La plupart des parents de mes amis étaient des enseignants, des infirmières, des flics ou des électriciens, à l’exception d’un père qui travaillait dans « la City », et d’une poignée de familles italiennes qui faisaient des affaires moins légales. Mes parents étaient des descendants d’immigrants danois, italiens et irlandais, de classe ouvrière, qui avaient peu de souvenirs de leurs origines européennes, et ma famille élargie possédait un parcours de golf public bon marché, où je vendais des hot-dog en été. Les affaires politiques dont j’ai entendu parler, lorsque j’étais enfant, avaient trait aux impôts et aux migrants, et ne concernaient pas grand-chose d’autre. Bill Clinton n’était pas populaire chez moi. (En 2016, la plupart des habitants de Wall ont voté Trump.)

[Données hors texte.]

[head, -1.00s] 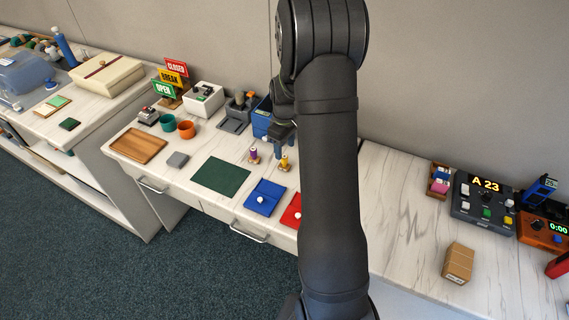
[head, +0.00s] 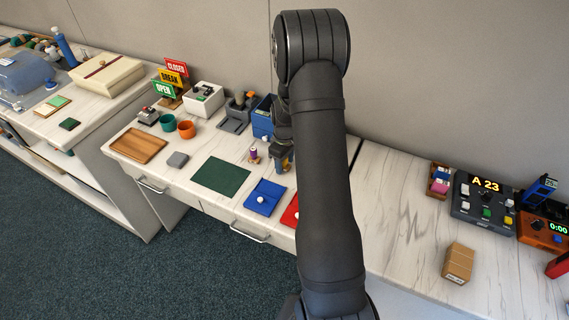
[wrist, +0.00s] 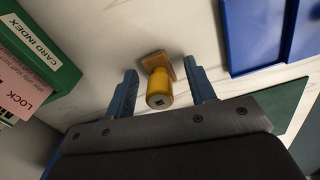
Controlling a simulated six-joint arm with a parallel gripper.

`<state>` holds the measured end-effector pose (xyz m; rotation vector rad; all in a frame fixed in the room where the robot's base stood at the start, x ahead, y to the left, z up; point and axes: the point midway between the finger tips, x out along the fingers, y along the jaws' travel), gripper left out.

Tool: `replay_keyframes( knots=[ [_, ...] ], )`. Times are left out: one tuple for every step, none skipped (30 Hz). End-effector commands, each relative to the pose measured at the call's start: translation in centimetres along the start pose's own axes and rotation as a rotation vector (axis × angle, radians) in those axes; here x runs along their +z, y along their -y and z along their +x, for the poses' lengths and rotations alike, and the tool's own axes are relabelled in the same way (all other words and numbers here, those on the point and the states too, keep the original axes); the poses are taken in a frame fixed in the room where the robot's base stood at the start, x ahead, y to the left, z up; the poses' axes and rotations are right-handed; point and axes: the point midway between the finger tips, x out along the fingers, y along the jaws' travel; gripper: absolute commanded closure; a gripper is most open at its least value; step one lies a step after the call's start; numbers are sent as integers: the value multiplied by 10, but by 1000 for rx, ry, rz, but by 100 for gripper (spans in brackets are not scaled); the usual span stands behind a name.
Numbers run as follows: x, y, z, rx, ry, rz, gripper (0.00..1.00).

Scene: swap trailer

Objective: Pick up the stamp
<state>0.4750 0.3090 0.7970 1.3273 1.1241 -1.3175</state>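A yellow stamp with a round handle and a square tan base (wrist: 159,88) stands on the counter in the wrist view. My gripper (wrist: 161,82) is open, with one blue finger on each side of the stamp's handle and a gap showing on both sides. In the head view my gripper (head: 281,160) is low over the counter and mostly hides the yellow stamp. A purple stamp (head: 253,154) stands just to its left in the head view.
A blue pad (head: 264,198), a partly hidden red pad (head: 291,213) and a green mat (head: 221,176) lie in front. A blue box (head: 262,118) stands close behind the gripper. In the wrist view a green card index box (wrist: 52,62) is at upper left.

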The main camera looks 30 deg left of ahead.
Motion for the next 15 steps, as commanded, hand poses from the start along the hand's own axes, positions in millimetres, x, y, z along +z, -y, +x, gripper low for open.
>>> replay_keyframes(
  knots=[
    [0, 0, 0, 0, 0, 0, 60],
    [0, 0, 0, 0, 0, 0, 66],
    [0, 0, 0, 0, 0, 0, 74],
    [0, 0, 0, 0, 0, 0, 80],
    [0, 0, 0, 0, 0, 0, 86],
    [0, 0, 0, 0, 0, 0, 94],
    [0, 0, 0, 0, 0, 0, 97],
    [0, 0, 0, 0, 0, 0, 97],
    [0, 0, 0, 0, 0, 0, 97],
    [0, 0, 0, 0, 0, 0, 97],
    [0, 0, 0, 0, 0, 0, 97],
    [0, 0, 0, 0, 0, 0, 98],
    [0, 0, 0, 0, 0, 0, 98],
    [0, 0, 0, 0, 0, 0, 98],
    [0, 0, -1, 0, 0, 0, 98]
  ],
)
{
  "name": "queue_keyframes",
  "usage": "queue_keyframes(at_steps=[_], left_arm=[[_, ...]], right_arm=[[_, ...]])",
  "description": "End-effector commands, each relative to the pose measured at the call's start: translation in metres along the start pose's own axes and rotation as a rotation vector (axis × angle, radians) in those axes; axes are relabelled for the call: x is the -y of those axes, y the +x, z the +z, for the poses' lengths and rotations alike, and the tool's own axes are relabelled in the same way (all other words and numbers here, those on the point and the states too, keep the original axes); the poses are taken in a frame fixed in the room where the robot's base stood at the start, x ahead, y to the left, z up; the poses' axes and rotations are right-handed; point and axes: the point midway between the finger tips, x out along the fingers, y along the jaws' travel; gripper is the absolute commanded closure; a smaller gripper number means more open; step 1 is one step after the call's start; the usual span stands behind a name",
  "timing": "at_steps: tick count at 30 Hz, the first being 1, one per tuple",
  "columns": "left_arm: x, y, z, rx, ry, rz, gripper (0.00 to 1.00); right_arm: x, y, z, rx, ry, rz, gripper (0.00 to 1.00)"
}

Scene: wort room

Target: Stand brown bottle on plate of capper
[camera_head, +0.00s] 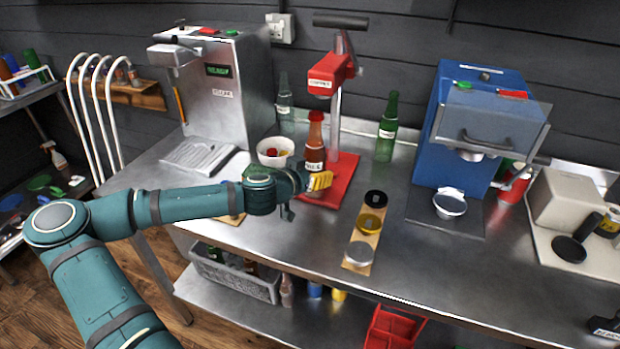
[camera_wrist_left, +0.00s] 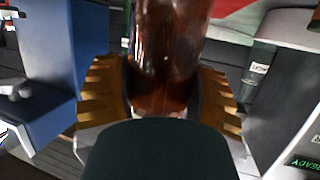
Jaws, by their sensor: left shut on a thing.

Nous étions tous patriotes, mais je ne peux même pas concevoir ce que nous aurions pu être d’autre, parce que toute notre expérience était domestique, intérieure, américaine. Nous sommes allés à l’église le dimanche, jusqu’à ce que le football remplace la messe. Je ne me souviens pas d’un fort sentiment d’engagement civique. Au lieu de cela, j’avais le sentiment que les gens pouvaient vous voler si vous n’étiez pas vigilants. Nos projets demeuraient locaux : Homecoming queen[2], championnat d’état, bourse de Trenton State, barbecues dans l’arrière-cour. Un enfant asiatique – isolé dans notre classe – a étudié dur et est allé à Berkeley. Un Indien est allé à Yale. Les Noirs ne sont jamais venus à Wall. Le monde était blanc, chrétien : le monde c’était nous.
Nous n’avons pas étudié de cartes du monde, car la géographie internationale, en tant que sujet, avait été éliminée progressivement des programmes d’études au niveau fédéral. Nous n’avions aucune notion que les États-Unis puissent être un pays parmi tant d’autres sur la planète. Même l’Union soviétique évoquait davantage quelque chose comme l’Étoile de la mort – volant au-dessus de nos têtes, prête à nous réduire en mille morceaux au laser – qu’un pays avec de vrais habitants.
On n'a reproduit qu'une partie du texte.